Copy out the entries exactly, from the first line to the last.

▶ **Rows about robot tasks**:
=====

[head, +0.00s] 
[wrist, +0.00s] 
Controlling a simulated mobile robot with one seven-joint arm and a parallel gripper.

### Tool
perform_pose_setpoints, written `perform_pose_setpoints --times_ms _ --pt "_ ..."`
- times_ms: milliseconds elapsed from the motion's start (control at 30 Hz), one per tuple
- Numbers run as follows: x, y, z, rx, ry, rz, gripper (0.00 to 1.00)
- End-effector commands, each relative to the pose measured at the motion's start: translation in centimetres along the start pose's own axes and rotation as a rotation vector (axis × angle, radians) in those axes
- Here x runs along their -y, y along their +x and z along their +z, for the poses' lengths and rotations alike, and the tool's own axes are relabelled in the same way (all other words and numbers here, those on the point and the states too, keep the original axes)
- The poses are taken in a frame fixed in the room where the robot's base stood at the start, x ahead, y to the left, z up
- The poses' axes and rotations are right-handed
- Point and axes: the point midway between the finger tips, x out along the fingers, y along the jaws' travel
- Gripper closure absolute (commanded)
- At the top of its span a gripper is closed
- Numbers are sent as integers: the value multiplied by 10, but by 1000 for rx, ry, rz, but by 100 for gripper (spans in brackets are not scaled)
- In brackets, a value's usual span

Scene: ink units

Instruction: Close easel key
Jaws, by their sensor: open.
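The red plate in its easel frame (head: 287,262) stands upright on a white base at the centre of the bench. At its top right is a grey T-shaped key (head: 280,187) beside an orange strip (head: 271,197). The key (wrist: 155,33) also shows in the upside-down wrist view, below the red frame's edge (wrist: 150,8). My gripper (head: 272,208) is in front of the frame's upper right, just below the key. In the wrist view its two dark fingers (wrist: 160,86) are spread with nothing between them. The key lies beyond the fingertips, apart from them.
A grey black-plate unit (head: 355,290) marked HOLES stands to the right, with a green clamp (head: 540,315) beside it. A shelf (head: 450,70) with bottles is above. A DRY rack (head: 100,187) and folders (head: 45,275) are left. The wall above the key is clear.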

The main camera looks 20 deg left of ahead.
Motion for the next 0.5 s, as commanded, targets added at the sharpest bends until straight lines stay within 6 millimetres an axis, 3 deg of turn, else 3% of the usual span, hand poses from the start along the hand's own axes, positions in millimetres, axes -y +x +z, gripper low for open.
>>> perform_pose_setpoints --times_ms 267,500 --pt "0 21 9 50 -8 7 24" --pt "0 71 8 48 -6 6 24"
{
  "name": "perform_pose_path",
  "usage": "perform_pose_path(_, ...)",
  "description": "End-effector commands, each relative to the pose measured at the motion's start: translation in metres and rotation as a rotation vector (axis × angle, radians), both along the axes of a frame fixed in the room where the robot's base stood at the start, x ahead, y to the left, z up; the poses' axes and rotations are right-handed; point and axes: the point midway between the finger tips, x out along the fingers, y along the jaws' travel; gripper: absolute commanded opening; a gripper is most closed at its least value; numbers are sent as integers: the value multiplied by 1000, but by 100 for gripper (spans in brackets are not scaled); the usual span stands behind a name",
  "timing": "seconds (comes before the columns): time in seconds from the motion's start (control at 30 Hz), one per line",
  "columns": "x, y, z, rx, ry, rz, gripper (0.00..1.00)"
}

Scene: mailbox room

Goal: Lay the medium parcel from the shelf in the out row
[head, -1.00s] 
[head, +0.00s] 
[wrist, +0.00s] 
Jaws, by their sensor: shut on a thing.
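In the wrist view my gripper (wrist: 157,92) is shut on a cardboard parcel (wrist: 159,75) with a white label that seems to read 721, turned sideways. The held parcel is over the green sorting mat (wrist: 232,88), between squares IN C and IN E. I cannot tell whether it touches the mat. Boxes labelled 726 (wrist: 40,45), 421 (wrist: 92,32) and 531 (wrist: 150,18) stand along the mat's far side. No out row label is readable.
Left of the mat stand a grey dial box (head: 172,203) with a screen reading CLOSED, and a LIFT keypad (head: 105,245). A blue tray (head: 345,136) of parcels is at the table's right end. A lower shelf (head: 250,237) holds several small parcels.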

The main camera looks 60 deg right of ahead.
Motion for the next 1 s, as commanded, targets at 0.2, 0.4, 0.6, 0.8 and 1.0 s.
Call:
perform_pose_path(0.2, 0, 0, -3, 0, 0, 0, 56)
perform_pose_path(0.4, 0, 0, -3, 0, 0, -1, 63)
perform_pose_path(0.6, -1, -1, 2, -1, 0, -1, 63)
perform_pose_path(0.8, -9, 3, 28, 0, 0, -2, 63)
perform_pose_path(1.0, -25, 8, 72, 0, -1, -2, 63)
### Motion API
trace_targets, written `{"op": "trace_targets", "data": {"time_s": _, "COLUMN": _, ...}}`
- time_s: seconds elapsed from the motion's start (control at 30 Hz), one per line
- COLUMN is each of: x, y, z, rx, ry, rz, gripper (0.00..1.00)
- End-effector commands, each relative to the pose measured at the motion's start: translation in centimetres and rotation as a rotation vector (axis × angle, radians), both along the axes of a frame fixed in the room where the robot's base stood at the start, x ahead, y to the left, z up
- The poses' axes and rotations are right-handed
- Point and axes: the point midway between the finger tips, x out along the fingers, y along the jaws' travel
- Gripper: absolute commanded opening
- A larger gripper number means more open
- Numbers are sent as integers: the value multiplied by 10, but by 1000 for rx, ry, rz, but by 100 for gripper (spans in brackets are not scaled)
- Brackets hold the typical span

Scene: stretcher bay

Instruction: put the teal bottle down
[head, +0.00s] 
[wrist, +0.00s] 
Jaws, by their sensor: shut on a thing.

=====

▶ **Finished task**:
[head, +0.00s] 
[wrist, +0.00s] 
Controlling a simulated mobile robot with one seven-joint arm and a parallel gripper.

### Tool
perform_pose_setpoints, written `perform_pose_setpoints --times_ms _ --pt "_ ..."`
- times_ms: milliseconds elapsed from the motion's start (control at 30 Hz), one per tuple
- Numbers run as follows: x, y, z, rx, ry, rz, gripper (0.00 to 1.00)
- End-effector commands, each relative to the pose measured at the motion's start: translation in centimetres along the start pose's own axes and rotation as a rotation vector (axis × angle, radians) in those axes
- Here x runs along their -y, y along their +x and z along their +z, for the poses' lengths and rotations alike, and the tool's own axes are relabelled in the same way (all other words and numbers here, those on the point and the states too, keep the original axes)
- The poses are taken in a frame fixed in the room where the robot's base stood at the start, x ahead, y to the left, z up
- The poses' axes and rotations are right-handed
- Point and axes: the point midway between the finger tips, x out along the fingers, y along the jaws' travel
- Gripper closure absolute (commanded)
- At the top of its span a gripper is closed
- Numbers are sent as integers: the value multiplied by 10, but by 1000 for rx, ry, rz, but by 100 for gripper (spans in brackets are not scaled)
- In brackets, a value's usual span

Scene: ink units

Instruction: Close easel key
Jaws, by their sensor: open.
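The red plate in its easel frame (head: 287,262) stands upright on a white base at the centre of the bench. At its top right is a grey T-shaped key (head: 280,187) beside an orange strip (head: 271,197). The key (wrist: 155,33) also shows in the upside-down wrist view, below the red frame's edge (wrist: 150,8). My gripper (head: 272,208) is in front of the frame's upper right, just below the key. In the wrist view its two dark fingers (wrist: 160,86) are spread with nothing between them. The key lies beyond the fingertips, apart from them.
A grey black-plate unit (head: 355,290) marked HOLES stands to the right, with a green clamp (head: 540,315) beside it. A shelf (head: 450,70) with bottles is above. A DRY rack (head: 100,187) and folders (head: 45,275) are left. The wall above the key is clear.

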The main camera looks 20 deg left of ahead.
Motion for the next 0.5 s, as commanded, targets added at the sharpest bends until straight lines stay within 6 millimetres an axis, 3 deg of turn, else 3% of the usual span, hand poses from the start along the hand's own axes, positions in millimetres, axes -y +x +z, gripper low for open.
>>> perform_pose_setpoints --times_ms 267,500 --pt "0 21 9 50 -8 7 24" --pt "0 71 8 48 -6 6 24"
{
  "name": "perform_pose_path",
  "usage": "perform_pose_path(_, ...)",
  "description": "End-effector commands, each relative to the pose measured at the motion's start: translation in metres and rotation as a rotation vector (axis × angle, radians), both along the axes of a frame fixed in the room where the robot's base stood at the start, x ahead, y to the left, z up; the poses' axes and rotations are right-handed; point and axes: the point midway between the finger tips, x out along the fingers, y along the jaws' travel; gripper: absolute commanded opening; a gripper is most closed at its least value; numbers are sent as integers: the value multiplied by 1000, but by 100 for gripper (spans in brackets are not scaled); the usual span stands behind a name",
  "timing": "seconds (comes before the columns): time in seconds from the motion's start (control at 30 Hz), one per line",
  "columns": "x, y, z, rx, ry, rz, gripper (0.00..1.00)"
}

Scene: mailbox room

Goal: Lay the medium parcel from the shelf in the out row
[head, -1.00s] 
[head, +0.00s] 
[wrist, +0.00s] 
Jaws, by their sensor: shut on a thing.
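In the wrist view my gripper (wrist: 157,92) is shut on a cardboard parcel (wrist: 159,75) with a white label that seems to read 721, turned sideways. The held parcel is over the green sorting mat (wrist: 232,88), between squares IN C and IN E. I cannot tell whether it touches the mat. Boxes labelled 726 (wrist: 40,45), 421 (wrist: 92,32) and 531 (wrist: 150,18) stand along the mat's far side. No out row label is readable.
Left of the mat stand a grey dial box (head: 172,203) with a screen reading CLOSED, and a LIFT keypad (head: 105,245). A blue tray (head: 345,136) of parcels is at the table's right end. A lower shelf (head: 250,237) holds several small parcels.

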The main camera looks 60 deg right of ahead.
Motion for the next 1 s, as commanded, targets at 0.2, 0.4, 0.6, 0.8 and 1.0 s.
Call:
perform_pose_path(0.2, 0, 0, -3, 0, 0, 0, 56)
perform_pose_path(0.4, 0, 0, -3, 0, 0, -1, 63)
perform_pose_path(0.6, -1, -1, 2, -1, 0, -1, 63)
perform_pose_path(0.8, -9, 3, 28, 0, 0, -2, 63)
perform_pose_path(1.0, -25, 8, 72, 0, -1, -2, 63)
### Motion API
trace_targets, written `{"op": "trace_targets", "data": {"time_s": _, "COLUMN": _, ...}}`
- time_s: seconds elapsed from the motion's start (control at 30 Hz), one per line
- COLUMN is each of: x, y, z, rx, ry, rz, gripper (0.00..1.00)
- End-effector commands, each relative to the pose measured at the motion's start: translation in centimetres and rotation as a rotation vector (axis × angle, radians), both along the axes of a frame fixed in the room where the robot's base stood at the start, x ahead, y to the left, z up
- The poses' axes and rotations are right-handed
- Point and axes: the point midway between the finger tips, x out along the fingers, y along the jaws' travel
- Gripper: absolute commanded opening
- A larger gripper number means more open
- Numbers are sent as integers: the value multiplied by 10, but by 1000 for rx, ry, rz, but by 100 for gripper (spans in brackets are not scaled)
- Brackets hold the typical span

Scene: stretcher bay

Instruction: put the teal bottle down
[head, +0.00s] 
[wrist, +0.00s] 
Jaws, by their sensor: shut on a thing.

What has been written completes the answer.